Сент-Ашёль и Монруж (коммуна во Франции), что сделалось с вами? Где найдете теперь подобные анахронизмы, столь страшные тогда, столь ничтожные ныне? Где, в какой Сатире сыскать довольно насмешливых выражений, которыми можно б было изобразить суету и мимолетность прошедшего? et transivi, et ecce non erat (прошел и нет)! 

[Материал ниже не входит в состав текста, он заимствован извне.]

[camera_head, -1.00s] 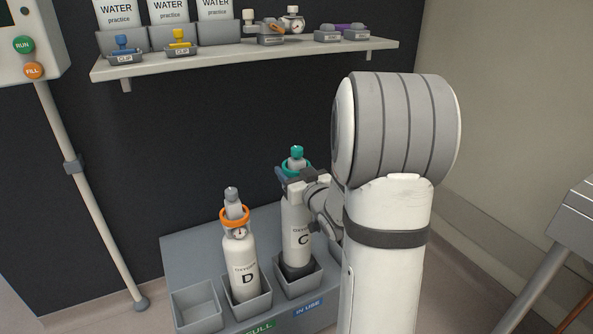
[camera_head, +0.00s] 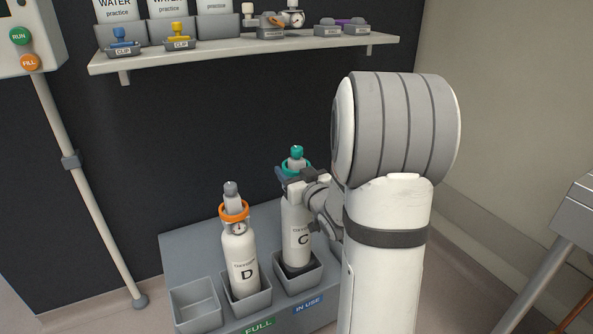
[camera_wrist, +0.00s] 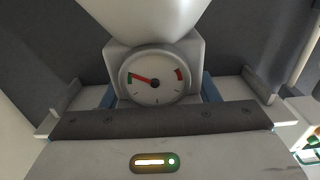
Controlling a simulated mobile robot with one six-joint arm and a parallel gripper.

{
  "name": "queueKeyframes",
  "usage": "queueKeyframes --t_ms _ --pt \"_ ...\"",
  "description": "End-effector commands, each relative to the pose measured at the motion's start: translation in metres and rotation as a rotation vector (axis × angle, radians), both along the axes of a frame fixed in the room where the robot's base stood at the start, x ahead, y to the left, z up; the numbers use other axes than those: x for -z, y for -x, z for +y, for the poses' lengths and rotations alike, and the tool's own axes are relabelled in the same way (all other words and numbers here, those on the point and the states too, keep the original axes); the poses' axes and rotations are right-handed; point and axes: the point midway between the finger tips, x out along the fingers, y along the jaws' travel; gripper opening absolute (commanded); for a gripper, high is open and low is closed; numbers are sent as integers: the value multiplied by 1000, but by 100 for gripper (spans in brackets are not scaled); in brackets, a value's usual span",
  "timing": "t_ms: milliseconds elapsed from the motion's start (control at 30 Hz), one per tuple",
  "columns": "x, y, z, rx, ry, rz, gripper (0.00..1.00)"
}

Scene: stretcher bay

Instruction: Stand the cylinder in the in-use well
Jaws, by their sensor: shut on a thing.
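The white cylinder marked C (camera_head: 298,225), with a teal collar and knob, stands nearly upright with its lower end inside the well above the blue IN USE label (camera_head: 308,305). The well's front wall (camera_head: 299,286) hides its foot, so I cannot tell whether it rests on the bottom. My gripper (camera_head: 291,180) is shut on its upper part, just below the teal collar. In the wrist view its gauge (camera_wrist: 154,78) with a red needle shows between the jaws.
A cylinder marked D (camera_head: 241,260) with an orange collar stands in the neighbouring well, close to C. The left well (camera_head: 197,313) is empty. A shelf (camera_head: 240,53) with trays and water bags hangs above. A grey-white pole (camera_head: 95,210) stands at the left.

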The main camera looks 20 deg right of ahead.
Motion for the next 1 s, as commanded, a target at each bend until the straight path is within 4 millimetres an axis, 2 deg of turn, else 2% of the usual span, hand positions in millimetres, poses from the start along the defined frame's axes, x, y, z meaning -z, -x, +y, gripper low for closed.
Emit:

Я видел, как смели Монруж, этот нелепый repaire (логово) - так прежде мы его называли. Я видел отъезд г-на Фрейсину - где он, этот г-н Фрейсину (Дени Люк Фрейсину - французский священнослужитель. Министр духовных дел и народного просвещения)? Я видел, как подле молодого Министра Внутренних дел, Монталиве, в коляске, спасавшей его от рук народа, ехал из Венсена первый Министр, Полиньяк, тот самый, которого Карл Х-й столь долгое время держал над Хартией, прицепив его на 14-ый пункт. 

Со всем этим сражался Журнал, и остался жив! Сколько смертей, сколько развалин! Сколько несчастий, сколько счастий исчезнувших! В то время, мы с трепетом поднимали на иного человека дерзкую руку, а этот человек, как прах разлетался потом! 

Хозяин Рамбуйенского поместья (речь идет о Наполеоне, который приезжал в Рамбуйе в ночь на 30 июня 1815 года, перед самым отъездом из Франции. В августе 1830 года в Рамбуйе отрёкся от престола последний из Бурбонов, Карл X), нечто в роде Стоика высшей степени, потерявший с Христианским терпением такое славное поместье, как его уважали тогда! Мы видели потом, как упал он; мы, мимо которых провезли также и гроб Людовика XVIII* (Людовик был последним монархом Франции, который не был свергнут в результате революции (короли Карл X, Луи-Филипп I и император Наполеон III были свергнуты)! И как же он упал! Неужели гром грянул, и поразил его? Нет!

Обращаюсь к Журналу. Он великий господин в нашем мире; он неумолимый деспот нашего века; власть его непоколебима - это власть умственная - утес, о который легко и тяжко разбиться. Он измеряет славу, известность, смелость каждого. Он говорит надгробные речи всему, что опрокинет вверх дном. Он живуч; у него достанет терпения на бессмертие; он утомит всякое временное честолюбие. 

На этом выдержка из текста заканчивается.